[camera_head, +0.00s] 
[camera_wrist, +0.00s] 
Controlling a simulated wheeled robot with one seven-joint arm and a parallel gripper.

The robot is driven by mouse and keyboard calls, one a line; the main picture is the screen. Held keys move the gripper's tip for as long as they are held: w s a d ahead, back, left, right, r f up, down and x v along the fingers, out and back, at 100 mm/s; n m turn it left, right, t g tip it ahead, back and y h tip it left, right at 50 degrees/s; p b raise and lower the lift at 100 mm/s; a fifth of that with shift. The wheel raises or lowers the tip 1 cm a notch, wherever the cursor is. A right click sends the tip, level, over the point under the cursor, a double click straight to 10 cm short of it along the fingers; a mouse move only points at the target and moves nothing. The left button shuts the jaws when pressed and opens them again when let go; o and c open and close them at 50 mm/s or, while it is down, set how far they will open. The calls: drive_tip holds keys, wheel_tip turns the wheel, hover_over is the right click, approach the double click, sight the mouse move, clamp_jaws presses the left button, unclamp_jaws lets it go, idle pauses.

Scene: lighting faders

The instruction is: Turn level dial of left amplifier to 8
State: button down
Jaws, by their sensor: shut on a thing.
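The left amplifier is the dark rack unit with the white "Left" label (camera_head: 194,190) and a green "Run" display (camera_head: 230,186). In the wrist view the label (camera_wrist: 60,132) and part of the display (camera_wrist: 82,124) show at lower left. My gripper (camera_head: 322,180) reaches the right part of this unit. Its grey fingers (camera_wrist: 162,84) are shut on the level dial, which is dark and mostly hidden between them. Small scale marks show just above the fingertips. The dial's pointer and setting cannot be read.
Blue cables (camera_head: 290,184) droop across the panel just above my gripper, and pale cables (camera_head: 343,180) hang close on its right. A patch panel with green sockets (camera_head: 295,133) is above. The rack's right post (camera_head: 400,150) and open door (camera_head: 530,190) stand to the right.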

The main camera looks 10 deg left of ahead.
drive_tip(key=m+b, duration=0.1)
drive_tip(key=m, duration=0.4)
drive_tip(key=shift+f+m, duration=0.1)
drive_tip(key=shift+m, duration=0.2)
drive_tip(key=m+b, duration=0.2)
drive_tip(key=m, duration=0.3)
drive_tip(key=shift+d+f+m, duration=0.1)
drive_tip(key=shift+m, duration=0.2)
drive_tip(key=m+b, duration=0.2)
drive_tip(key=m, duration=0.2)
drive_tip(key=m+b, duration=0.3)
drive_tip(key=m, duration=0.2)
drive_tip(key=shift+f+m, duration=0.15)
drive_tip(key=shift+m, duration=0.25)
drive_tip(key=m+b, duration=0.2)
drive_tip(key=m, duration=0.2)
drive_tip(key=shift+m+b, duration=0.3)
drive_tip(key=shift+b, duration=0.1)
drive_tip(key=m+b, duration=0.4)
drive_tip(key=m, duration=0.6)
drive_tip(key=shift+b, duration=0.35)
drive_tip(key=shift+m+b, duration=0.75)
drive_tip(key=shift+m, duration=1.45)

STATED PROBLEM.
Would you reproduce the material above in full, exactly as given?

REPLY TO THE EXERCISE.
[camera_head, +0.00s] 
[camera_wrist, +0.00s] 
Controlling a simulated wheeled robot with one seven-joint arm and a parallel gripper.

The robot is driven by mouse and keyboard calls, one a line; the main picture is the screen. Held keys move the gripper's tip for as long as they are held: w s a d ahead, back, left, right, r f up, down and x v along the fingers, out and back, at 100 mm/s; n m turn it left, right, t g tip it ahead, back and y h tip it left, right at 50 degrees/s; p b raise and lower the lift at 100 mm/s; a fifth of that with shift. The wheel raises or lowers the tip 1 cm a notch, wherever the cursor is. A right click sends the tip, level, over the point under the cursor, a double click straight to 10 cm short of it along the fingers; a mouse move only points at the target and moves nothing. The left button shuts the jaws when pressed and opens them again when let go; o and c open and close them at 50 mm/s or, while it is down, set how far they will open. The calls: drive_tip holds keys, wheel_tip turns the wheel, hover_over is the right click, approach the double click, sight the mouse move, clamp_jaws presses the left button, unclamp_jaws lets it go, idle pauses.

Scene: lighting faders

The instruction is: Turn level dial of left amplifier to 8
State: button down
Jaws, by their sensor: shut on a thing.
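The left amplifier is the dark rack unit with the white "Left" label (camera_head: 194,190) and a green "Run" display (camera_head: 230,186). In the wrist view the label (camera_wrist: 60,132) and part of the display (camera_wrist: 82,124) show at lower left. My gripper (camera_head: 322,180) reaches the right part of this unit. Its grey fingers (camera_wrist: 162,84) are shut on the level dial, which is dark and mostly hidden between them. Small scale marks show just above the fingertips. The dial's pointer and setting cannot be read.
Blue cables (camera_head: 290,184) droop across the panel just above my gripper, and pale cables (camera_head: 343,180) hang close on its right. A patch panel with green sockets (camera_head: 295,133) is above. The rack's right post (camera_head: 400,150) and open door (camera_head: 530,190) stand to the right.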

The main camera looks 10 deg left of ahead.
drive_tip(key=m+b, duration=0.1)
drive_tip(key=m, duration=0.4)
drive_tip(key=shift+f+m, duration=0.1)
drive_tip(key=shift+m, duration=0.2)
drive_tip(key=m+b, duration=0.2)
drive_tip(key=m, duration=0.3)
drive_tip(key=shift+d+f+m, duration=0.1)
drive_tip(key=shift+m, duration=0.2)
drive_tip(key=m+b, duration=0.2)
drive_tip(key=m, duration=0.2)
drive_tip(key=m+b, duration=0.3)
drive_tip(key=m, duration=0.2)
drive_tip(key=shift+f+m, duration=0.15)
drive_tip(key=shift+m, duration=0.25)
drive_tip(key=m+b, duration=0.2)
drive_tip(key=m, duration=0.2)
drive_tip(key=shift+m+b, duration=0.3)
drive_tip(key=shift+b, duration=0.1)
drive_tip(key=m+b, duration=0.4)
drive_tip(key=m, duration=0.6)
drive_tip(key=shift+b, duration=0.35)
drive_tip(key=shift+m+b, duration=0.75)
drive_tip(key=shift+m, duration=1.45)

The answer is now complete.